AUTO_INCREMENT is a MySQL-specific feature. It's a way of getting guaranteed unique identifiers within the scope of a MySQL table.

The standard SQL equivalent is the SEQUENCE. It's not bound to a specific table, but needs to be created explicitly:

  CREATE SEQUENCE customer_seq INCREMENT BY 1 START WITH 1;

Then when I want to insert a new row into my customer table, I can grab a “fresh” value from the sequence using the expression customer_seq.NEXTVAL:

  INSERT INTO customer (cust_id, name, address)
  VALUES (customer_seq.NEXTVAL, 'John Doe', '123 Main St.');

A SEQUENCE guarantees that successive calls to NEXTVAL will return different values. AUTO_INCREMENT is just like a SEQUENCE that's tightly bound to the table.


So this is a lot like blank nodes in RDF, if we ignore concrete syntaxes and the semantics, and just look at the data model. RDF Concepts says:

[[
The blank nodes in an RDF graph are drawn from an infinite set. This set is disjoint from the set of all IRIs and the set of all literals. Otherwise, this set of blank nodes is arbitrary. Given two blank nodes, it is possible to determine whether or not they are the same. Besides that, RDF makes no reference to any internal structure of blank nodes.
]]

So, when we talk about “allocating a fresh blank node”, we really pull a NEXTVAL from this infinite sequence of blank nodes.

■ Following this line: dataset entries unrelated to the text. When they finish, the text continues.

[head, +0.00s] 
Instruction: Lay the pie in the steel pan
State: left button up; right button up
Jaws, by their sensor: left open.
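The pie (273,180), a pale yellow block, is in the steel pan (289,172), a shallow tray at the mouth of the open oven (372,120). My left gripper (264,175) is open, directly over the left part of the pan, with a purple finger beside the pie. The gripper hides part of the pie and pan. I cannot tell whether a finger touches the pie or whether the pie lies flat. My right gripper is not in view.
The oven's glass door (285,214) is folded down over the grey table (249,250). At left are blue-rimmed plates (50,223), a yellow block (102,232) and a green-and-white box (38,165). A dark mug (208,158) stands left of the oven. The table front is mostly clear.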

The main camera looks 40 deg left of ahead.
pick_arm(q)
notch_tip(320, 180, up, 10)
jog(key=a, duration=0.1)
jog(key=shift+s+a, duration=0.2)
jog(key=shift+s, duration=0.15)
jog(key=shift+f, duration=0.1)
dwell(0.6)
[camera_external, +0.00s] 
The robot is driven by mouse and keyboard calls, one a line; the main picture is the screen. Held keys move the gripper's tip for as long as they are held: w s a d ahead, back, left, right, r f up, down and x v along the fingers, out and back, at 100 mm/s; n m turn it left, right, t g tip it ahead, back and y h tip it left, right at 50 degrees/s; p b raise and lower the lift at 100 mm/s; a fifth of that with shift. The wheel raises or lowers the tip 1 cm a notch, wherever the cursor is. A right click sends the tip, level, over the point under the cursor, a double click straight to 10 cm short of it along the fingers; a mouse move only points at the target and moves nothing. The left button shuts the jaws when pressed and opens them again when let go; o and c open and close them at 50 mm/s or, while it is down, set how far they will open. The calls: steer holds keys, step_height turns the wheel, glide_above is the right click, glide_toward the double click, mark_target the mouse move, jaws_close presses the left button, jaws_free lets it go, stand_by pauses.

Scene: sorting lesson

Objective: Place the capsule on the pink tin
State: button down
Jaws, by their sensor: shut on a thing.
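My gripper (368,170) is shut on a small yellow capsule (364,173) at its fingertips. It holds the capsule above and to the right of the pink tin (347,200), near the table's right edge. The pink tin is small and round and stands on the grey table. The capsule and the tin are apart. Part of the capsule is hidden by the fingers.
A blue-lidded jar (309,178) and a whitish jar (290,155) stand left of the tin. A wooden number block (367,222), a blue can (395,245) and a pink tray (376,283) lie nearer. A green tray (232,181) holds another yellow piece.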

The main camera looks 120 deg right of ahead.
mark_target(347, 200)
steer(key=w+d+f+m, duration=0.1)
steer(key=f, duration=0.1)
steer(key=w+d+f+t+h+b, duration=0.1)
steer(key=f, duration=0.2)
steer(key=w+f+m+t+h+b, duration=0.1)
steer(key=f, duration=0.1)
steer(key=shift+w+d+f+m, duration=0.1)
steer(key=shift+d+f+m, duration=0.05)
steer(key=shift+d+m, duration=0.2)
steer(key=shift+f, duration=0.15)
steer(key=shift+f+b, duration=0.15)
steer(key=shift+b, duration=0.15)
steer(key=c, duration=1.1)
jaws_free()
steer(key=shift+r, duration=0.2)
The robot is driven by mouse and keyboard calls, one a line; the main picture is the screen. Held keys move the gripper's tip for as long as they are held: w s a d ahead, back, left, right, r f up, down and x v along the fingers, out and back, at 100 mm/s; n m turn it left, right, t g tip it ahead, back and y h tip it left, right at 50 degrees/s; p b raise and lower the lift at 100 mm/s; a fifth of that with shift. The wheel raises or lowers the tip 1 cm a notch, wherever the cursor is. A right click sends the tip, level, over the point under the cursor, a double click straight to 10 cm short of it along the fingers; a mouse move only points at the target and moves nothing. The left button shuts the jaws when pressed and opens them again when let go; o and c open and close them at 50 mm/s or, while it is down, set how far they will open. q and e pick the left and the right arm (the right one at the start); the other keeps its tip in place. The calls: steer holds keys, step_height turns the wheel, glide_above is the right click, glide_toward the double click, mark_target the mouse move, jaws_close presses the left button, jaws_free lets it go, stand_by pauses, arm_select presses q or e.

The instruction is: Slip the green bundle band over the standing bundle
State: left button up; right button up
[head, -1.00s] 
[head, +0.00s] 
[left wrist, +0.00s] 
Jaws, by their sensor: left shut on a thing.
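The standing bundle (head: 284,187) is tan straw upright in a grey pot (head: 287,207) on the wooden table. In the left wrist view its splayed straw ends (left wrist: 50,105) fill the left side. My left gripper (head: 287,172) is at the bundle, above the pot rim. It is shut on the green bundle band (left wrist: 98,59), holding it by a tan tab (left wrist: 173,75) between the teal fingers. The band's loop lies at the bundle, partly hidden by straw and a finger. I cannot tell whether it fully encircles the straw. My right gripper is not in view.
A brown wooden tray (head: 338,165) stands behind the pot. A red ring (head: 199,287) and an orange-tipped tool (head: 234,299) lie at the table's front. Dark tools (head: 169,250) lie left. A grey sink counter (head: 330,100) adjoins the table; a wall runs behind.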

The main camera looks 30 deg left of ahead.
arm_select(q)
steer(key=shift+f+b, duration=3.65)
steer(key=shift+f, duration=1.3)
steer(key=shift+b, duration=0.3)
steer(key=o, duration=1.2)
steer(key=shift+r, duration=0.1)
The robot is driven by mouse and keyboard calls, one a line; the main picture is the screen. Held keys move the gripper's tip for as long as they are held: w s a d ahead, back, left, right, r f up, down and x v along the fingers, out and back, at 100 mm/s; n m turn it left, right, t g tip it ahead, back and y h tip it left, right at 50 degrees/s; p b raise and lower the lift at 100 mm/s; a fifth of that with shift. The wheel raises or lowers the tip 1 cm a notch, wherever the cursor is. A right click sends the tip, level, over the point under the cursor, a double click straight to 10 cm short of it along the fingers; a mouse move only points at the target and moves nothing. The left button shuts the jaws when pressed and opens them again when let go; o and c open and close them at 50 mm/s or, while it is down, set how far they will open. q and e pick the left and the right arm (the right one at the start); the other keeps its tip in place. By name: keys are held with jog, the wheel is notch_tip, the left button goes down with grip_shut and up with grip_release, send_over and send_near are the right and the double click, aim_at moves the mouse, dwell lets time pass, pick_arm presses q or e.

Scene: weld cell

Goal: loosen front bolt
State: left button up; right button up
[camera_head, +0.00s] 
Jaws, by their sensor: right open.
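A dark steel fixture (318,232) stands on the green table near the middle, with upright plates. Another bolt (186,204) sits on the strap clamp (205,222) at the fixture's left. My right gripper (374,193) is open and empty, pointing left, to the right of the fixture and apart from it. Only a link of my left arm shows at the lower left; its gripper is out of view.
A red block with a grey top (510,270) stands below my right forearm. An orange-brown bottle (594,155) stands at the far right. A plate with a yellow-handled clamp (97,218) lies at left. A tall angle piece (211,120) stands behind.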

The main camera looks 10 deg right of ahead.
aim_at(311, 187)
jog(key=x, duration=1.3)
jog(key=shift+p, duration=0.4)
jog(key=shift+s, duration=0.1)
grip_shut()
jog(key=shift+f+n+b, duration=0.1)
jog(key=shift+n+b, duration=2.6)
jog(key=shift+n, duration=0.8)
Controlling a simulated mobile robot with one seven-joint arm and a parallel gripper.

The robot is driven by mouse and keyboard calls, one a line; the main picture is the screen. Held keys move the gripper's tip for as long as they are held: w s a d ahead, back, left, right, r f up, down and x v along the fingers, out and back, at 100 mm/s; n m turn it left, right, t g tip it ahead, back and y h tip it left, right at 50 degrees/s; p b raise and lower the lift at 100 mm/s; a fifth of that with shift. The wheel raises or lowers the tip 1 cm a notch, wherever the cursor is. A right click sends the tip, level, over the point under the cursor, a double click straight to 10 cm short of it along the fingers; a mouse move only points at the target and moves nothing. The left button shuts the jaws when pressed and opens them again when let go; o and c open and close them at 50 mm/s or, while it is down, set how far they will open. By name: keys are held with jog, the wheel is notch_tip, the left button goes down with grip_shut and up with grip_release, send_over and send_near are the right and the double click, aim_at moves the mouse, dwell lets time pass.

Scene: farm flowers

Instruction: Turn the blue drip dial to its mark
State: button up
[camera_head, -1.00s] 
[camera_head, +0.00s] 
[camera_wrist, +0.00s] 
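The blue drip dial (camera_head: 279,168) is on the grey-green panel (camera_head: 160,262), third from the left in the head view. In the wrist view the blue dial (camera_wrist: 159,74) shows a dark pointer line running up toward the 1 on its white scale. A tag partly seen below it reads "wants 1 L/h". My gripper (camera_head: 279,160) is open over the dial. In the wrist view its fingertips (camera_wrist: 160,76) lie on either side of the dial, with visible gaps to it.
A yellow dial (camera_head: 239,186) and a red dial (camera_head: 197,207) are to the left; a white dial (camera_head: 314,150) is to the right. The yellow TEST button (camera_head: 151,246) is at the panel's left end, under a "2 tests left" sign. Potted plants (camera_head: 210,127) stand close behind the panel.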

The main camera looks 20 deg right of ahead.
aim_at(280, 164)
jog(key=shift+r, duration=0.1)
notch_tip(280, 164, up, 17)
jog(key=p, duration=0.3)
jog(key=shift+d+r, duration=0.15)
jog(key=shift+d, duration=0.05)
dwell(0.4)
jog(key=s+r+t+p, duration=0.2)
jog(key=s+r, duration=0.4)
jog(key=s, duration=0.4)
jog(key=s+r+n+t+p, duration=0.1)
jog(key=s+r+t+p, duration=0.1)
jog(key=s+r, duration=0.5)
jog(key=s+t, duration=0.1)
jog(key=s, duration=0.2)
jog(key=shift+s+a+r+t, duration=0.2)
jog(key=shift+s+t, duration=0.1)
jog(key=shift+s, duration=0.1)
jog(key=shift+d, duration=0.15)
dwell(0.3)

The thing is, RDF Concepts doesn't say what the “scope” of this “sequence” is. The “sequence” is not bound to one “table” like in MySQL. It's not explicitly created and explicitly referenced like in vanilla SQL. It's all sort of left to implementations.

Jena, I believe, assumes “one big universal sequence of blank nodes in the sky”, and the uniqueness of values within the sequence is only stochastically guaranteed.

In other implementations, the “sequence” is managed by the RDF parser, and only guarantees uniqueness within the RDF graph generated from one document. This is okay, as long as everyone is really careful when combining the results of parsing multiple documents. This is why RDF Semantics distinguishes between “graph union” and “graph merge”: A graph union is safe when all the blank nodes came from the same sequence. If they came from different sequences, then both sequences may have produced the “same” blank node, and hence we need to do an RDF merge and “standardize the blank nodes apart” before we can safely combine the graphs.

The current specs are sort of ok in this regard as long as we only talk about RDF graphs, because they clearly point out the difference between merge and union.

Once we go to g-boxes, persistence, and data structures that contain multiple graphs, I feel that the specs don't say enough to explain how an implementation needs to manage blank nodes in order to ensure interoperability.

The proposal I made earlier is essentially, “a graph store comes with its own built-in sequence, and all its blank nodes come from that sequence, and hence graph stores don't share blank nodes.”

Another way to improve the situation would be to say more clearly and generically what RDF 2004 already says: “When we talk about ‘fresh’ blank nodes in any RDF-related spec, then these ‘fresh’ nodes always come from some sort of blank node sequence. What sequence that is—a single global one, or multiple local ones–is implementation-dependent. However, if you want to ever hold blank nodes that came from different sequences in a single RDF graph, RDF dataset, or graph store, then you first need to standardize the blank nodes apart, that is, replace those from sequence B with fresh ones from sequence A so that all the blank nodes in the graph/dataset/store come from the same sequence. This ensures that we can safely say whether any two given blank nodes in the graph/dataset/store are the same or not.”

I sort of like this, because it describes what is already implemented, while not constraining the implementations, and providing some useful explanation of why we sometimes need to “standardize blank nodes apart”.

Best,
Richard

Received on Friday, 7 September 2012 12:53:40 UTC